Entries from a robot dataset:

----

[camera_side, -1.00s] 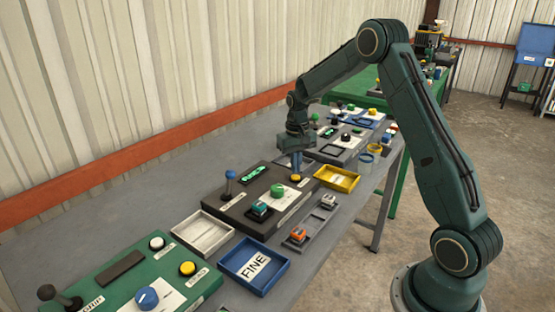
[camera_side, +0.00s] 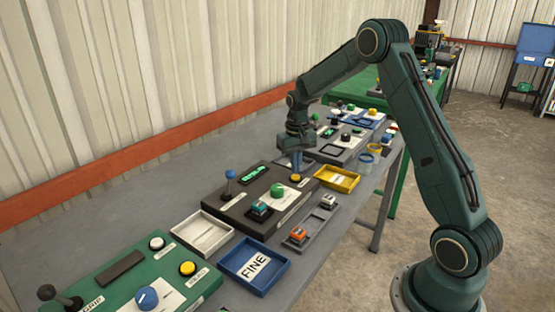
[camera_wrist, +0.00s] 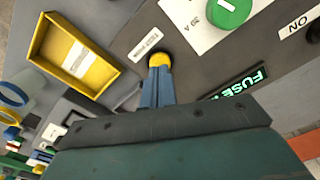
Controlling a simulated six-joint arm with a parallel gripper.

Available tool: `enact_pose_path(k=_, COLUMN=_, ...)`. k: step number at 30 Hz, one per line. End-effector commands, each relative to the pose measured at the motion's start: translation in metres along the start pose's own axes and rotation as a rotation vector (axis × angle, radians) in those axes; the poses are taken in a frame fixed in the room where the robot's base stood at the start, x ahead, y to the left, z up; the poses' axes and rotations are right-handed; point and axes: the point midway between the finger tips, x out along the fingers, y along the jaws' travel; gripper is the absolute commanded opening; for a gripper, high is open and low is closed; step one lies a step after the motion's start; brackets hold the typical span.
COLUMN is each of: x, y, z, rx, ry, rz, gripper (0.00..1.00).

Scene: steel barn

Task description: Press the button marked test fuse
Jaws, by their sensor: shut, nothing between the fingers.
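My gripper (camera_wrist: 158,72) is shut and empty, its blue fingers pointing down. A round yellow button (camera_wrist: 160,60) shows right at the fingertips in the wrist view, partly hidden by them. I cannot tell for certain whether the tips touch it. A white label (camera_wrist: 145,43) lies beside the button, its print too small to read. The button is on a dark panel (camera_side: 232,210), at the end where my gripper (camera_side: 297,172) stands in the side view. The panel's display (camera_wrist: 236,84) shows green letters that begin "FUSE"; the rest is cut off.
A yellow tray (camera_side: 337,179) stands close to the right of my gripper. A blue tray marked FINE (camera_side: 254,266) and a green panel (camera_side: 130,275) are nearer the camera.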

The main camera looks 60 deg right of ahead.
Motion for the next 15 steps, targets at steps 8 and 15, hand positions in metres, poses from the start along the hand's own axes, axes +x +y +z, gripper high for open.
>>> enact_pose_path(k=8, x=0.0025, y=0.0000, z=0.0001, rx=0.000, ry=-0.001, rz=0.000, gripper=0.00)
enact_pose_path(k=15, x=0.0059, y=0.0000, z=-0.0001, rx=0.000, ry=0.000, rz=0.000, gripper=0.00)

----

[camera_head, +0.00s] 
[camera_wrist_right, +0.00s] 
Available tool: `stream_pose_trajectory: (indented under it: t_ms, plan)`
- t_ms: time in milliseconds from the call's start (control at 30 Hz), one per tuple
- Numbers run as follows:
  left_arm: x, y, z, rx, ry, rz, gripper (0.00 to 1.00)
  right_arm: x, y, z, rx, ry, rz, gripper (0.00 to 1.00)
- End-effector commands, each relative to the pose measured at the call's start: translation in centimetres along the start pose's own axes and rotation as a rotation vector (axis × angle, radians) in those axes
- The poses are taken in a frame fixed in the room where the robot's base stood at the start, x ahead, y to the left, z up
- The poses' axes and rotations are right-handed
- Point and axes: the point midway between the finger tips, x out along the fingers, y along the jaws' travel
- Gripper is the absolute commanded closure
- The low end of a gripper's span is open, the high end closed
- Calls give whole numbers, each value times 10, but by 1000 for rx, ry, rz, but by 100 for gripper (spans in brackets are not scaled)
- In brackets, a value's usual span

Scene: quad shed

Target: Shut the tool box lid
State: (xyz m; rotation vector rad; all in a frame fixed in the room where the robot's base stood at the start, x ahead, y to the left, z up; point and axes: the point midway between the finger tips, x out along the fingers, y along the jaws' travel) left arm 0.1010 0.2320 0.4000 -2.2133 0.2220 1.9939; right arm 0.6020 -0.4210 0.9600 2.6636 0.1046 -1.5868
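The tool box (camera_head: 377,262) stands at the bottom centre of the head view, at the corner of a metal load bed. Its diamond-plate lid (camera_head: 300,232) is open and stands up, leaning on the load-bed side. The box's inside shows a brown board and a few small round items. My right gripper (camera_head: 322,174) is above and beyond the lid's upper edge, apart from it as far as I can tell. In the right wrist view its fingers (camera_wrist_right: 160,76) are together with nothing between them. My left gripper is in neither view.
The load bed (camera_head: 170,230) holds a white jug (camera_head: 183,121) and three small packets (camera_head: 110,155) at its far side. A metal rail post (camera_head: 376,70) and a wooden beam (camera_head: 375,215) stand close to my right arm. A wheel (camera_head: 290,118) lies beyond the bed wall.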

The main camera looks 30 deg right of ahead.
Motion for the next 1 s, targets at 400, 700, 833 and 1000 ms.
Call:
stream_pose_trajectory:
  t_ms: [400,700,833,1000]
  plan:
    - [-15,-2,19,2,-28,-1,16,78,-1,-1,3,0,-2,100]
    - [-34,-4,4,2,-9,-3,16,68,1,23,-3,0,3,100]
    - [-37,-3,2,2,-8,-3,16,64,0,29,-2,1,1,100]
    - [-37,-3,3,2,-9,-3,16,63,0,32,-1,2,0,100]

----

To do ▸
Gather and copy every line of the data in which the string "value" is found.

Exercise solution ▸
- Calls give whole numbers, each value times 10, but by 1000 for rx, ry, rz, but by 100 for gripper (spans in brackets are not scaled)
- In brackets, a value's usual span

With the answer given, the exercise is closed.